EDI works alone and in partnership with both the public and private sectors on specific economic development projects. EDI brings the relative autonomy, but discipline, of a company approach, combined with private sector expertise, into the public sector which can help raise investor confidence and facilitate effective joint working with other parts of the private sector. For example, EDI has formed a Joint Venture Company ( PARC) with the City of Edinburgh Council to deliver the long-term strategic regeneration of Craigmillar. The company is responsible for the creation of 2,200 new homes, one new secondary and three new primary schools, a new town centre with 300,000 square feet of retail, leisure and office space, a new library and community and lifelong learning facilities.
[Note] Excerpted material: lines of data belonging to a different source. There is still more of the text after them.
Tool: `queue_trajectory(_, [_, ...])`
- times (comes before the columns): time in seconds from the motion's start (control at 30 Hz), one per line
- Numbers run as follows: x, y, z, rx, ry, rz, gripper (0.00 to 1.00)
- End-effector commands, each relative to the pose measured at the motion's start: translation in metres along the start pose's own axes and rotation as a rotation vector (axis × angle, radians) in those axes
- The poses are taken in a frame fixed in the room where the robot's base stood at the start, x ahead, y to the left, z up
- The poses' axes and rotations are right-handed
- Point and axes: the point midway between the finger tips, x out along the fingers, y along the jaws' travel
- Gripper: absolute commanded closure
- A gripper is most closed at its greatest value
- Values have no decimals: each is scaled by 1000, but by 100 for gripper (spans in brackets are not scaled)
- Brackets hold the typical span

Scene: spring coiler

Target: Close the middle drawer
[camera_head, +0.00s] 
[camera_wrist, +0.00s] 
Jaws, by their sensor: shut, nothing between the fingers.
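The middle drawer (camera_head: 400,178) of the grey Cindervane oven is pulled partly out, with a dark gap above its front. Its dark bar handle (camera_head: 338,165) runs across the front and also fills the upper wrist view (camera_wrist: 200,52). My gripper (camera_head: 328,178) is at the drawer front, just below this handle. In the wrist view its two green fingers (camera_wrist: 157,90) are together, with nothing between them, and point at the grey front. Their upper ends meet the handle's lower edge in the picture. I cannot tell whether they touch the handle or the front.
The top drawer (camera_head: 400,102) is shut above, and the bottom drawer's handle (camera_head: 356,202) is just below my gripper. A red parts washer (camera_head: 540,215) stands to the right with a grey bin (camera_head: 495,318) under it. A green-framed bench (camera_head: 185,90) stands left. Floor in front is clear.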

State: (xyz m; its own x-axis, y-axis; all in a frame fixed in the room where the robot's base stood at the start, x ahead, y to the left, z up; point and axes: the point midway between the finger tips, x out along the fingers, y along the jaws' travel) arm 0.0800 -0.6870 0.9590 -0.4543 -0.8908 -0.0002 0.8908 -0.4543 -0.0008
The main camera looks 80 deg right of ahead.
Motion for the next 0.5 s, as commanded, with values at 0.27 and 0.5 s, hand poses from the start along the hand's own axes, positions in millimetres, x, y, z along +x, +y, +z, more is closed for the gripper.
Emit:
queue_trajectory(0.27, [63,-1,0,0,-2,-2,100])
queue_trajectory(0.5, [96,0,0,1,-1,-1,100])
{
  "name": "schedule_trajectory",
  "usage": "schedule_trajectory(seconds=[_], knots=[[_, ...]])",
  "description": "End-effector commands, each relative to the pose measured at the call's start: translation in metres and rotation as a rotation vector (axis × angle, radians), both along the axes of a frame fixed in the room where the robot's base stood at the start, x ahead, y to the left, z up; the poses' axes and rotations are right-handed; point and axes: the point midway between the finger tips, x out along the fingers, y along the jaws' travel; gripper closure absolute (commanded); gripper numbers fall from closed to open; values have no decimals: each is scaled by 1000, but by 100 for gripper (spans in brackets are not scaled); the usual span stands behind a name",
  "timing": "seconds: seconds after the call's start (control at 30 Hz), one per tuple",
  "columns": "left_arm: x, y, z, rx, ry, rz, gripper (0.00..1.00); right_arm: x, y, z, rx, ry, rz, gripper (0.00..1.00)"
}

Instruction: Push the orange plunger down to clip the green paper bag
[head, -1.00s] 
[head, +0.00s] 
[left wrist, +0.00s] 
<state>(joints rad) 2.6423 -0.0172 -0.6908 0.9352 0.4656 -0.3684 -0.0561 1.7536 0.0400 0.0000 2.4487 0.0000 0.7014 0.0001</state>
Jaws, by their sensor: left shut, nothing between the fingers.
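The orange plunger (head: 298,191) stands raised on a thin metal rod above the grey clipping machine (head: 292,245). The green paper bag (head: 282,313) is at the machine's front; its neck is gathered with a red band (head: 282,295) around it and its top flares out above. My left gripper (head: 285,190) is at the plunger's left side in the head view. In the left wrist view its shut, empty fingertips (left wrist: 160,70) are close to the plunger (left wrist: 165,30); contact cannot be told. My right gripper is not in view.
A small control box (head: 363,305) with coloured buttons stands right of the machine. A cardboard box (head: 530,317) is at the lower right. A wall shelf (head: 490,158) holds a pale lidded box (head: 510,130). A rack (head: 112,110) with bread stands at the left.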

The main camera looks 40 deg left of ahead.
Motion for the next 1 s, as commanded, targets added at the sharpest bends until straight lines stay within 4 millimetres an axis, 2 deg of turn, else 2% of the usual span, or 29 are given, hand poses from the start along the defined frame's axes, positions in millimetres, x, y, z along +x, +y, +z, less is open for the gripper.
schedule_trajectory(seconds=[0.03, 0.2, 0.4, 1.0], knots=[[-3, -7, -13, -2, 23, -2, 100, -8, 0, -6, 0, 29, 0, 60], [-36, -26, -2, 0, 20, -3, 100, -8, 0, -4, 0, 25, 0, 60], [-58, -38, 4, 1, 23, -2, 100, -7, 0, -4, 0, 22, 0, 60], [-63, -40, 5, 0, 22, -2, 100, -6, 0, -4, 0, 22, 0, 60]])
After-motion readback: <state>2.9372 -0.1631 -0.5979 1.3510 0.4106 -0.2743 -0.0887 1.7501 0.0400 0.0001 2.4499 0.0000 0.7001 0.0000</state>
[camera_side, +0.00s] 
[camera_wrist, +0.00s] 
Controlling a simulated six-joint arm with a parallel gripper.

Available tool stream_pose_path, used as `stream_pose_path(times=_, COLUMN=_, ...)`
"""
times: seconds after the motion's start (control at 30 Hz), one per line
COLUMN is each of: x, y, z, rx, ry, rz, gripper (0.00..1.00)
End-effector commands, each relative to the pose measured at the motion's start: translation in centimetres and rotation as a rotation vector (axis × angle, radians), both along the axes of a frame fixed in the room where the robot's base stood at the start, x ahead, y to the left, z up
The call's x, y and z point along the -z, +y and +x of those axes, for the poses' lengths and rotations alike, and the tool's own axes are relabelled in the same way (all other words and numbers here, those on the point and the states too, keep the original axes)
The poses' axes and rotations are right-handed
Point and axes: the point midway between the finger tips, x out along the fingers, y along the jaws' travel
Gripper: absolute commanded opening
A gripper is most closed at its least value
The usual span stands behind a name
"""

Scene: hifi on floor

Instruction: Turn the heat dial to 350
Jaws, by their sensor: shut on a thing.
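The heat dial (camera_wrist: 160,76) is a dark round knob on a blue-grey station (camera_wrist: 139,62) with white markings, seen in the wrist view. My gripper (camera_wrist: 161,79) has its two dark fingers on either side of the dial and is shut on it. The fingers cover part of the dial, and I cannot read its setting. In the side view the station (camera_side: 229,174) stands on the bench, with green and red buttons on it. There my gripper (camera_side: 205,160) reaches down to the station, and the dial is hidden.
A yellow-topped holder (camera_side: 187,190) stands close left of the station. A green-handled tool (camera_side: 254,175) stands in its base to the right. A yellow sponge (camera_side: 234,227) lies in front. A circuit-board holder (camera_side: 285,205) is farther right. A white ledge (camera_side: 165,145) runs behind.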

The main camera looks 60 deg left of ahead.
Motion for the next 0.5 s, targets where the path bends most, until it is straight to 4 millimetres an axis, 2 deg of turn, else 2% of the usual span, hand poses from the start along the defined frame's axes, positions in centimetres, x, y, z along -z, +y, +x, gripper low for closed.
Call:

PARC is also responsible for ensuring delivery of appropriate infrastructure for the area, the integration of existing public and local authority provision and the creation of new landscaping, major public parks and civic spaces over a 15-year programme, together with raising the private funding (circa £160m) to carry it out and recycling a large part of the profit into the social infrastructure for Craigmillar. |
Finance
The policies outlined in this statement and above are supported by a wide range of specific funding programmes, by funding for agencies such as Communities Scotland, Scottish Enterprise and Highlands and Islands Enterprise, and by funding for local government, Health Boards and other organisations. We estimate that over the three years (2005-08) we will invest around £2.4 billion in a variety of programmes which support regeneration. This includes the Enterprise Networks' investment of over £200 million in competitive place along with other elements of their spending, such as growing businesses, skills and international operations, which also support regeneration. It also includes £123 million through the Cities Growth Fund aimed at raising the competitiveness of our cities and £318 million for the CRF to improve our most disadvantaged neighbourhoods. Although this is a huge amount of investment there is greater potential to deliver benefits and add value from this investment at the local level, especially where investment is in, or near, deprived communities.
Aligning funding streams
We recognise that our funding streams sometimes overlap, are often targeted and phased in different ways and subject to different accountability arrangements. We have made some progress in addressing these issues by, for example, bringing together three previous funding streams (Social Inclusion Partnerships, Better Neighbourhood Services and Tackling Drug Misuse programmes), to form a single Community Regeneration Fund ( CRF). Nevertheless, we can still do much more to better coordinate and simplify funding for regeneration, to align investment streams and to ensure objectives and targets are more closely aligned with regeneration. Similarly, only a few funding streams, such as the CRF and Housing Investment Programme, are actively managed or coordinated in a way that explicitly factors in their contribution to, or impact on, regeneration. We can therefore do more to ensure that other funding streams, including European funding, take greater account of their contribution to, or impact on, regeneration.